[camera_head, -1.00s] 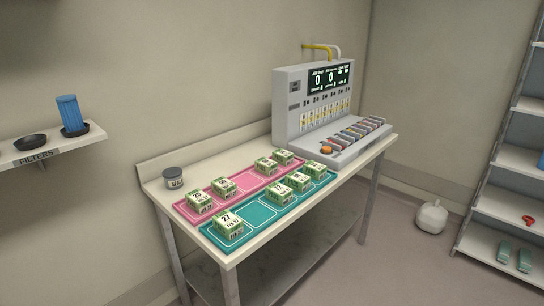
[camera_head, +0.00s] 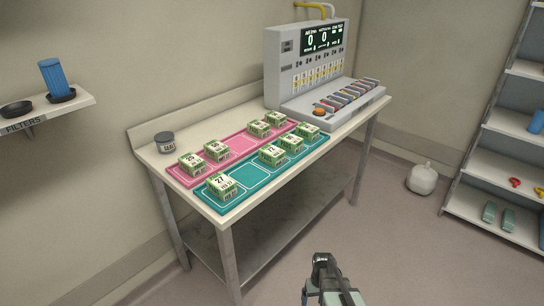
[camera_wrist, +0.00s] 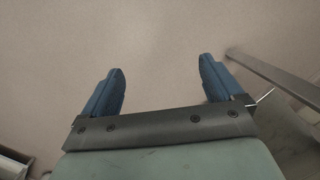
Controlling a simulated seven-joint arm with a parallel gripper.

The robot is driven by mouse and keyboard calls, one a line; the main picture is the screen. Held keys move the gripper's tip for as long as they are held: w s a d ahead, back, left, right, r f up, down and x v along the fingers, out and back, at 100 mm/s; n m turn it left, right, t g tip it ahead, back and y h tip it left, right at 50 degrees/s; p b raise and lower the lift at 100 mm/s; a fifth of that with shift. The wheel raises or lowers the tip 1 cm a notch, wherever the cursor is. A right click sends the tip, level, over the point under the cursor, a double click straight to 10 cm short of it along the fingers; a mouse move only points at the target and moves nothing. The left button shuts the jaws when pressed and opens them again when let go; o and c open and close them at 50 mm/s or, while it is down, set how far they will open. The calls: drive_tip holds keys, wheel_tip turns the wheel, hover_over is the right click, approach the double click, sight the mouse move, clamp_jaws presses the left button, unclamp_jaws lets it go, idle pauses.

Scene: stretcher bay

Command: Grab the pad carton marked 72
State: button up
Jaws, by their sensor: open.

# Challenge
Begin with the line where "[camera_wrist, +0.00s]" appears and end with the line where "Controlling a simulated" appears. Copy only that stretch, exactly, with no pictures.

# Expected answer
[camera_wrist, +0.00s] 
Controlling a simulated seven-joint arm with a parallel gripper.

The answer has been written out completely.